The slope of PO = Slope of P’O
\[\Rightarrow \dfrac{2a{{t}_{1}}}{a{{t}_{1}}^{2}-R}=\dfrac{-2a{{t}_{2}}}{R-a{{t}_{2}}^{2}}\]
On cross multiplying, we get,
\[\Rightarrow 2a{{t}_{1}}\left( R-a{{t}_{2}}^{2} \right)=-2a{{t}_{2}}\left( a{{t}_{1}}^{2}-R \right)\]
\[\Rightarrow {{t}_{1}}R-a{{t}_{2}}^{2}{{t}_{1}}=-a{{t}_{1}}^{2}{{t}_{2}}+{{t}_{2}}R\]
\[\Rightarrow R\left( {{t}_{1}}-{{t}_{2}} \right)=a{{t}_{2}}^{2}{{t}_{1}}-a{{t}_{1}}^{2}{{t}_{2}}\]
\[\Rightarrow R=\dfrac{a{{t}_{1}}{{t}_{2}}\left( {{t}_{2}}-{{t}_{1}} \right)}{\left( {{t}_{1}}-{{t}_{2}} \right)}\]
\[\Rightarrow R=-a{{t}_{1}}{{t}_{2}}\]
Hence, the value of R is \[-a{{t}_{1}}{{t}_{2}}.\]
So, we have,
\[VO=R\]
\[VM=a{{t}_{1}}^{2}\]
\[V{{M}^{'}}=a{{t}_{2}}^{2}\]
\[\Rightarrow V{{O}^{2}}={{R}^{2}}\]
Substituting \[R=-a{{t}_{1}}{{t}_{2}}\]
\[\Rightarrow V{{O}^{2}}={{R}^{2}}\]
\[\Rightarrow V{{O}^{2}}={{\left( -a{{t}_{1}}{{t}_{2}} \right)}^{2}}\]

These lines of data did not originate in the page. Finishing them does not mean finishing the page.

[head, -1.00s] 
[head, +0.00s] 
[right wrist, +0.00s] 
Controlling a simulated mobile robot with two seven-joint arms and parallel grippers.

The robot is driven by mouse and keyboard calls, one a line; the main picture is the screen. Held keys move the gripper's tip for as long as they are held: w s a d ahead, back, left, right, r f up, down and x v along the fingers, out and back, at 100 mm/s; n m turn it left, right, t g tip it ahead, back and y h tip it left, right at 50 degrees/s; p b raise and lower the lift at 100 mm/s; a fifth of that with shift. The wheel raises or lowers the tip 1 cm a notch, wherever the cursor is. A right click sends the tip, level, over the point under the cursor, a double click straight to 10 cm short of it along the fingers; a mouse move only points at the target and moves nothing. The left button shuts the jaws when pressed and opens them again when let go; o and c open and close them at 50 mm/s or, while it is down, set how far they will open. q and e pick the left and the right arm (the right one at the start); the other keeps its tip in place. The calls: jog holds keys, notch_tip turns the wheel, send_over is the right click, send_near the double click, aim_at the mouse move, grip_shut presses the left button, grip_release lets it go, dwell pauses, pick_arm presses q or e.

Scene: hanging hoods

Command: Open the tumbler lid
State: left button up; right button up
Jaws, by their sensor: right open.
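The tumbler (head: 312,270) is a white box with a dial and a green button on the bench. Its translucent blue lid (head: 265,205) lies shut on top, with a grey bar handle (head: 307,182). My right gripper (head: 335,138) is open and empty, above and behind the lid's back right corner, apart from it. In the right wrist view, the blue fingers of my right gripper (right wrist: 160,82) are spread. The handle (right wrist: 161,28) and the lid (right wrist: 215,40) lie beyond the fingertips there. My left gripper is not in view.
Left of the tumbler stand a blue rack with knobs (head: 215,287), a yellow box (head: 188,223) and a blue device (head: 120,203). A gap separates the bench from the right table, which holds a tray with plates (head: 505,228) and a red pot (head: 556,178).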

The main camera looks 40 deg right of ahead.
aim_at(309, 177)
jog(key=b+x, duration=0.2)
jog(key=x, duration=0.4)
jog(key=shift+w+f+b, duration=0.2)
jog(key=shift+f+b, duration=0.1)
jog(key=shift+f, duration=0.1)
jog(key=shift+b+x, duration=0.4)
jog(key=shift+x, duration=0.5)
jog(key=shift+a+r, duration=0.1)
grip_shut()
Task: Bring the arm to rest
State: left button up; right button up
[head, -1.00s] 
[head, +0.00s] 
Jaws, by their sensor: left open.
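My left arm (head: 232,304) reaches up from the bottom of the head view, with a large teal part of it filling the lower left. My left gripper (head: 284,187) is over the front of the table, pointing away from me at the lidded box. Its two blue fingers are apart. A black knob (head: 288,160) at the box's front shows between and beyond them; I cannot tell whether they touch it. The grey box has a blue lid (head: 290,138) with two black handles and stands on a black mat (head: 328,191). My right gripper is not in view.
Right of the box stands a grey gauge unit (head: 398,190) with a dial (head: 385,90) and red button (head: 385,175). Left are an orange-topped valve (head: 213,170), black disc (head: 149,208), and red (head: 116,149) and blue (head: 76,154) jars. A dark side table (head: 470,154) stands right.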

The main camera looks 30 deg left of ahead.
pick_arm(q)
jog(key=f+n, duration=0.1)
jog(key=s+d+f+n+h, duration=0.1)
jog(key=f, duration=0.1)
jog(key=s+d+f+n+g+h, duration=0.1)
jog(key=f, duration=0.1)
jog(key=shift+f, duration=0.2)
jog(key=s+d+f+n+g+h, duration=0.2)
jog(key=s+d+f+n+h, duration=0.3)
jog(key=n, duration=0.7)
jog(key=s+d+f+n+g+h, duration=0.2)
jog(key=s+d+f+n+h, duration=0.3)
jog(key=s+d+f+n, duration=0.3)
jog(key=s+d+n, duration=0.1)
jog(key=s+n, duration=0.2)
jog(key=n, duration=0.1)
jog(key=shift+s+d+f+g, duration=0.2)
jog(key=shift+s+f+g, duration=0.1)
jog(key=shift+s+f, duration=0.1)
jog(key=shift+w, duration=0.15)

\[\Rightarrow V{{O}^{2}}={{a}^{2}}{{t}_{1}}^{2}{{t}_{2}}^{2}\]
\[\Rightarrow V{{O}^{2}}=a{{t}_{1}}^{2}a{{t}_{2}}^{2}\]
\[\Rightarrow V{{O}^{2}}=VM.V{{M}^{'}}\]
\[\Rightarrow {{\left( VO \right)}^{2}}=VM.V{{M}^{'}}\]
Hence, VM, VO, VM’ are in GP.

So, the correct answer is “Option (c)”.

Note: When three numbers a, b and c are in GP, then they can be written as \[ac={{b}^{2}}.\] Here, we have obtained the answer as \[{{\left( VO \right)}^{2}}=VM.V{{M}^{'}}\] the number using the above stated theory are in GP.